Ahmet çok doğal bir şekilde, “Ne yapacak. ‘Gel Ahmet acıkmışsın sen, taze yoğurt yaptım, sıcak mısır ekmeğim de var, gel yoğurt yiyelim’, dedi ve yedik.”

Konuşmanın ortasında gülümsemeye başlayan Ekrem sonunda kendini tutamaz, kahkaha ata ata Hüsnü’nün kahvesine dalar, “Yahu bırakın eskileri, gelin çay içelim” diyerek.
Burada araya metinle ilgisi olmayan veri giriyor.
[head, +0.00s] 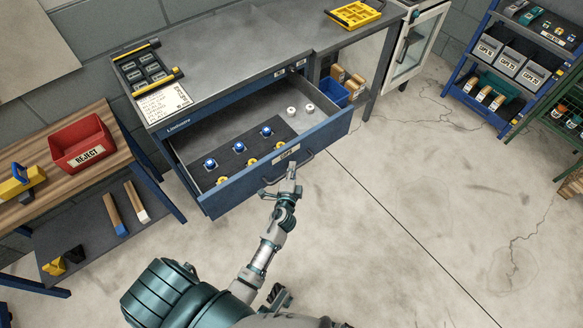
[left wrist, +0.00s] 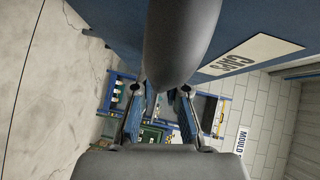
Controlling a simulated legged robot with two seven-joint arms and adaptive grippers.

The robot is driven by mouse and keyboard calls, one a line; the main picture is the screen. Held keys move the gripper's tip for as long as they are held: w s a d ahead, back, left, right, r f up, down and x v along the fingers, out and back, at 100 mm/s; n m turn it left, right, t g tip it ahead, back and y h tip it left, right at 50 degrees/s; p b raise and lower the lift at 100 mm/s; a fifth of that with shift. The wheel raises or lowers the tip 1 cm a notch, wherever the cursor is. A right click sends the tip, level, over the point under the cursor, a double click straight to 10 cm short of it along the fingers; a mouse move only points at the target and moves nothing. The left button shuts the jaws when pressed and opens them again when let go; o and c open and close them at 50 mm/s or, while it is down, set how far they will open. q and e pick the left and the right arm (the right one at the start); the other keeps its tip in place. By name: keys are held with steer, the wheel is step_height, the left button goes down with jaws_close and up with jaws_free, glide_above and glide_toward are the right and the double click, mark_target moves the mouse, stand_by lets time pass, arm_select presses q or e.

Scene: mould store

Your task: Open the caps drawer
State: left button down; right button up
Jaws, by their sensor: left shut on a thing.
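The caps drawer (head: 235,188) is a blue drawer pulled well out of the grey-topped workbench. Its front bears a CAPS label (head: 286,153), also large in the left wrist view (left wrist: 238,64). The drawer handle (head: 307,156) is a dark bar below the label; up close it fills the top middle of the left wrist view (left wrist: 178,45). My left gripper (head: 290,181) is shut on this handle, with a finger on each side of it in the left wrist view (left wrist: 162,92).
A red REJECT bin (head: 84,143) stands on a wooden table at left. A blue rack (head: 497,63) stands at back right. The floor before the drawer is clear.

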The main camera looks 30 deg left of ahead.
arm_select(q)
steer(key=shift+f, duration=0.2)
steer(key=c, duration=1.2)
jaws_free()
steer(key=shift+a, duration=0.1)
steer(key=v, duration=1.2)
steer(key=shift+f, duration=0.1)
Ekrem’in hayatı insanları güldürmekle geçer. Yediden yetmişe herkesin arkadaşıdır. Hayalindeki yavuklularının sevdikleri delikanlılardan hoşlanmasa da, bunu belli etmeyecek derecede zeki ve gururludur.

Gururlu yanı, kendisine yapılan bir iyiliğin altında kalmasına da müsaade etmez, illa karşılığını vermek ister. Kardeşi Mehmet Nuri Teke (1947-…) Beşikdüzü Öğretmen Okulu’nda öğretmen iken, Ekrem ziyaretine gider. Ertesi gün Nuri Bey evini taşımaktadır, bir lojmandan öbürüne. Okul müdürü de sabahtan akşama kadar yardım eder onlara. Sırtlar, taşır o da mobilyayı, eşyayı. Ekrem şaşırmıştır; müdür büyük adam demektir Ekrem için. Koca müdür onların eşyasını taşıyor, bu ne büyük bir onur. Bunun altından nasıl çıkacaklarını düşünür durur gün boyu. Ucuz bir çözüm bulamaz. Daha doğrusu ucuz çözümü yakıştıramaz kendilerine. Akşam iş bitiminde kardeşini kenara çekerek talimat verir:

“Sor ona; düşmanı varsa vurup s…keyim anasını!”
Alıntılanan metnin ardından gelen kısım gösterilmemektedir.